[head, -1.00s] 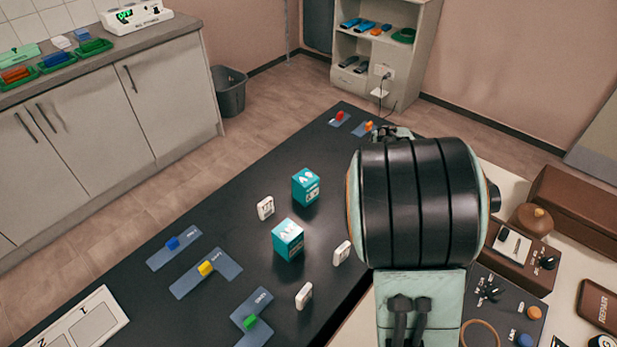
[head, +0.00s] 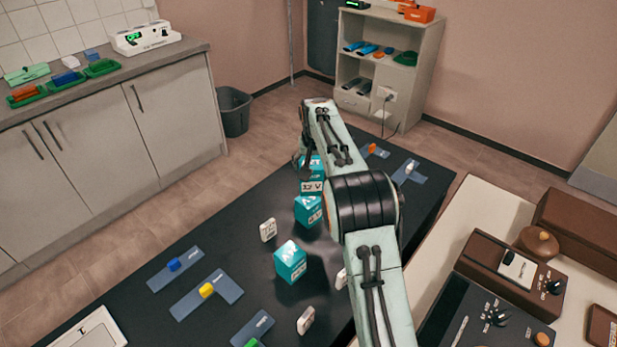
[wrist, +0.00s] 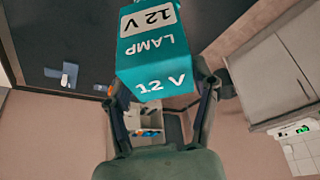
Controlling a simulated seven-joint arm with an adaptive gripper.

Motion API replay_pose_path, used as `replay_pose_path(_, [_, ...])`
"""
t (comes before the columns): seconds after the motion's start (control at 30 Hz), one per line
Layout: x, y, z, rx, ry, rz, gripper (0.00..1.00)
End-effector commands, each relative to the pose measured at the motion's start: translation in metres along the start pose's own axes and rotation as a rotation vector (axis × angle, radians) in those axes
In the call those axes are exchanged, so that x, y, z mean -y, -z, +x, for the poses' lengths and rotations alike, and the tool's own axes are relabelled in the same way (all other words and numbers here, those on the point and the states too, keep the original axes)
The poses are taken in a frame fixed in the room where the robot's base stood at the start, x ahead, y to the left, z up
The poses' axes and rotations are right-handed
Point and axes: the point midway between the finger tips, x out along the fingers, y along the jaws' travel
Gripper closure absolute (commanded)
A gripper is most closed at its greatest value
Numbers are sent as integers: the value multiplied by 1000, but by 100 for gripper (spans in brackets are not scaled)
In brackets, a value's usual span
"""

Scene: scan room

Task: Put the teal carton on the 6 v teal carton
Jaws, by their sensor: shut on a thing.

[Written exercise] All lines that include "value" are to be gathered and copied.

[Result]
A gripper is most closed at its greatest value
Numbers are sent as integers: the value multiplied by 1000, but by 100 for gripper (spans in brackets are not scaled)
In brackets, a value's usual span

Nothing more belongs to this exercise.